AIM: Repeat exactly the lines of the entries below from the one with "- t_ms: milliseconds" through the one with "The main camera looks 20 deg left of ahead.", both ends included, and nothing else.

◆ ◆ ◆

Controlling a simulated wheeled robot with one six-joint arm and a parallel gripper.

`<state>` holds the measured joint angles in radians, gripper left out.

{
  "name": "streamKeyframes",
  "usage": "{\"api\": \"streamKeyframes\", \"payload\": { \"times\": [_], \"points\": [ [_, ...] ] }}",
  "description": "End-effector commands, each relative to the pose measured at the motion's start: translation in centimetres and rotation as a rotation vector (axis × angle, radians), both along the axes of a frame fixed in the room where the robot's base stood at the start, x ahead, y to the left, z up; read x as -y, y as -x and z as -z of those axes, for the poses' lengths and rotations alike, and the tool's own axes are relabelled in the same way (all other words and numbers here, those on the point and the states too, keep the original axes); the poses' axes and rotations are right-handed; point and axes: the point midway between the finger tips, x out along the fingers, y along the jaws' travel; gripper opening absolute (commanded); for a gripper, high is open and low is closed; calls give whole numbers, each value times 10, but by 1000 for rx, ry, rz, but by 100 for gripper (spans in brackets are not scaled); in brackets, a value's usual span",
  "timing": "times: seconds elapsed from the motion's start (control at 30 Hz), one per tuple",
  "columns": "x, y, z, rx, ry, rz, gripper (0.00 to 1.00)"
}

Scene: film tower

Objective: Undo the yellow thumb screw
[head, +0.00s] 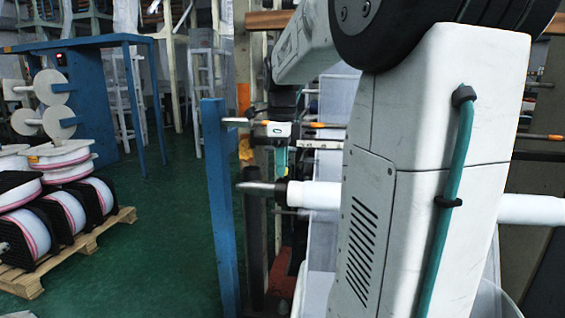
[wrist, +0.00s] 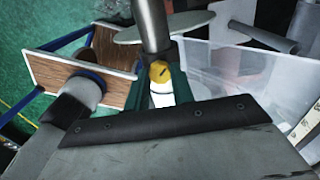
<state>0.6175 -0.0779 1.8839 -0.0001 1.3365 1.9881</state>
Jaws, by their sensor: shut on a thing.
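The yellow thumb screw (wrist: 159,72) is a small round knob with a dark slot, just below the end of a grey metal shaft (wrist: 153,25) in the wrist view. My gripper (wrist: 159,84) has its two green fingers on either side of the screw and is shut on it. A white part shows between the fingers below the screw.
A blue post (head: 219,200) stands just left of my gripper. A white roller (head: 315,195) crosses behind my arm. Film reels (head: 65,205) on a pallet (head: 70,250) and a blue table (head: 85,42) are at the left. Green floor between them is clear.

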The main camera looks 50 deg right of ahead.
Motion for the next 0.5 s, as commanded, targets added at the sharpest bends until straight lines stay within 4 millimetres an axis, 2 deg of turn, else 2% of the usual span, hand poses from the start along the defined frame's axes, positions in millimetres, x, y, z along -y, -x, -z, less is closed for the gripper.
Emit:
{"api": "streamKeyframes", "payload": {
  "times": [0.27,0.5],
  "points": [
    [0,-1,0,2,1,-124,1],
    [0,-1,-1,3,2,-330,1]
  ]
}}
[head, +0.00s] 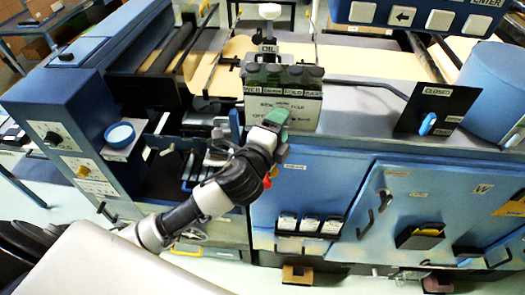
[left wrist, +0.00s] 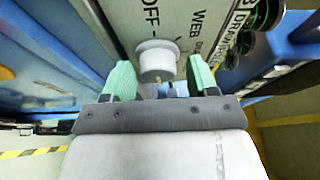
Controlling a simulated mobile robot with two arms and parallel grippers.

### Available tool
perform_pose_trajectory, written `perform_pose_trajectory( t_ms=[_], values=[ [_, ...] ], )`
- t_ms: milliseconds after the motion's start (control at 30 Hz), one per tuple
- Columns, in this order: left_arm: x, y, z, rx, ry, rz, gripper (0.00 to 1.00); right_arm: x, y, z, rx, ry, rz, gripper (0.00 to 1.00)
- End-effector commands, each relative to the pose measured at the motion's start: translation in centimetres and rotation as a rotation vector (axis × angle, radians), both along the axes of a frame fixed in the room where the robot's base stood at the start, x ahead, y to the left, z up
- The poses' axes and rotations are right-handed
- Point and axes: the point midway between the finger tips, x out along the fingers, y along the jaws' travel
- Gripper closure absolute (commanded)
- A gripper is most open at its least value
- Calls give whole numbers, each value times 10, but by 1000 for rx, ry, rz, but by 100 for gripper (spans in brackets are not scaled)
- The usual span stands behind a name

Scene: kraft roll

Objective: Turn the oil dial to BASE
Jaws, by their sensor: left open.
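The oil panel (head: 309,113) is a pale plate under an OIL sign (head: 268,47), with WEB, DRAW and FOLD among its labels. The oil dial (left wrist: 157,58) is a light grey round knob on this plate, with OFF and WEB printed near it in the left wrist view. My left gripper (head: 273,120) is at the plate's lower left and hides the dial in the head view. In the left wrist view its green fingertips (left wrist: 160,80) are open, one on each side of the dial. I cannot tell whether they touch it, or where the dial points. My right gripper is not in view.
Dark green round cups (head: 284,76) line the top of the plate, close to the gripper. A black plate marked CLOSED with a blue handle (head: 428,124) is to the right. A blue control box (head: 65,130) with dials stands at the left. Blue cabinet doors (head: 305,185) lie below.

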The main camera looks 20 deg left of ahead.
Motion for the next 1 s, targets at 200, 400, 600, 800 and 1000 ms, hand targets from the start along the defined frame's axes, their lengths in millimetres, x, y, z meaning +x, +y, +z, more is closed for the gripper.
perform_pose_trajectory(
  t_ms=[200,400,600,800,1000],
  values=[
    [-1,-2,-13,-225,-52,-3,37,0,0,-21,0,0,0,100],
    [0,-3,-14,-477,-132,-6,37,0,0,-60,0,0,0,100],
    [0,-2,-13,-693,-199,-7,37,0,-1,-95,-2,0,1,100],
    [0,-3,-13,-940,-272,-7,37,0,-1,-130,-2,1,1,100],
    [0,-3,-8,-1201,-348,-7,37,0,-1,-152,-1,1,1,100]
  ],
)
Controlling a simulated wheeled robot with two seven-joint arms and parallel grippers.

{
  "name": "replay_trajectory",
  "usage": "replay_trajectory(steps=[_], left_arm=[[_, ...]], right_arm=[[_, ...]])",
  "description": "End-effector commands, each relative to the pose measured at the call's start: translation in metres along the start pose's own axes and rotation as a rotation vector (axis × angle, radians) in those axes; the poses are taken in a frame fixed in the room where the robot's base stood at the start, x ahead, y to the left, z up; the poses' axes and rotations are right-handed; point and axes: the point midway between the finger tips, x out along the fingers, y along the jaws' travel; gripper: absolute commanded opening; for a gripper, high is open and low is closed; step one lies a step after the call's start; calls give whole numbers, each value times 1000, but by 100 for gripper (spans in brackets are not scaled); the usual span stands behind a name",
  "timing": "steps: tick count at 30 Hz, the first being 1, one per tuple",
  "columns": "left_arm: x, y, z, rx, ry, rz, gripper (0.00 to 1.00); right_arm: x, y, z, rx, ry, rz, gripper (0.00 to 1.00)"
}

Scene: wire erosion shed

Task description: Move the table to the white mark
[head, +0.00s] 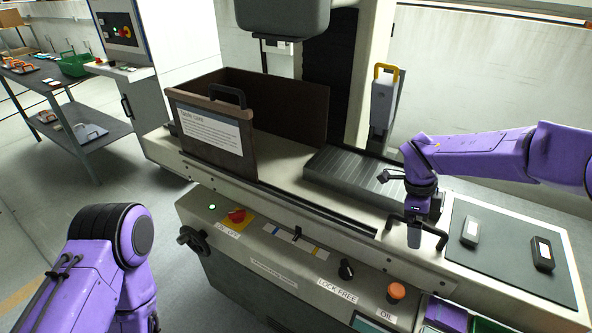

◆ ◆ ◆

REPLY:
- t_ms: milliseconds after the motion's start (control at 30 Hz), one per tuple
- Columns, in this order: left_arm: x, y, z, rx, ry, rz, gripper (0.00 to 1.00); right_arm: x, y, z, rx, ry, rz, gripper (0.00 to 1.00)
- End-effector commands, each relative to the pose measured at the motion's start: translation in centimetres and rotation as a rotation vector (axis × angle, radians), both along the axes of a frame fixed in the room where the robot's base stood at the start, x ahead, y to the left, z up
- The poses' axes and rotations are right-handed
- Point and axes: the point midway between the finger tips, x out along the fingers, y along the jaws' travel
- Gripper closure absolute (commanded)
- A gripper is most open at its least value
- Calls give whole numbers, each value times 10, but by 1000 for rx, ry, rz, but by 100 for gripper (spans in brackets are not scaled)
- The usual span stands behind a name

Scene: kraft roll

Objective: Turn the oil dial to BASE
Jaws, by their sensor: left open.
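The oil panel (head: 309,113) is a pale plate under an OIL sign (head: 268,47), with WEB, DRAW and FOLD among its labels. The oil dial (left wrist: 157,58) is a light grey round knob on this plate, with OFF and WEB printed near it in the left wrist view. My left gripper (head: 273,120) is at the plate's lower left and hides the dial in the head view. In the left wrist view its green fingertips (left wrist: 160,80) are open, one on each side of the dial. I cannot tell whether they touch it, or where the dial points. My right gripper is not in view.
Dark green round cups (head: 284,76) line the top of the plate, close to the gripper. A black plate marked CLOSED with a blue handle (head: 428,124) is to the right. A blue control box (head: 65,130) with dials stands at the left. Blue cabinet doors (head: 305,185) lie below.

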The main camera looks 20 deg left of ahead.

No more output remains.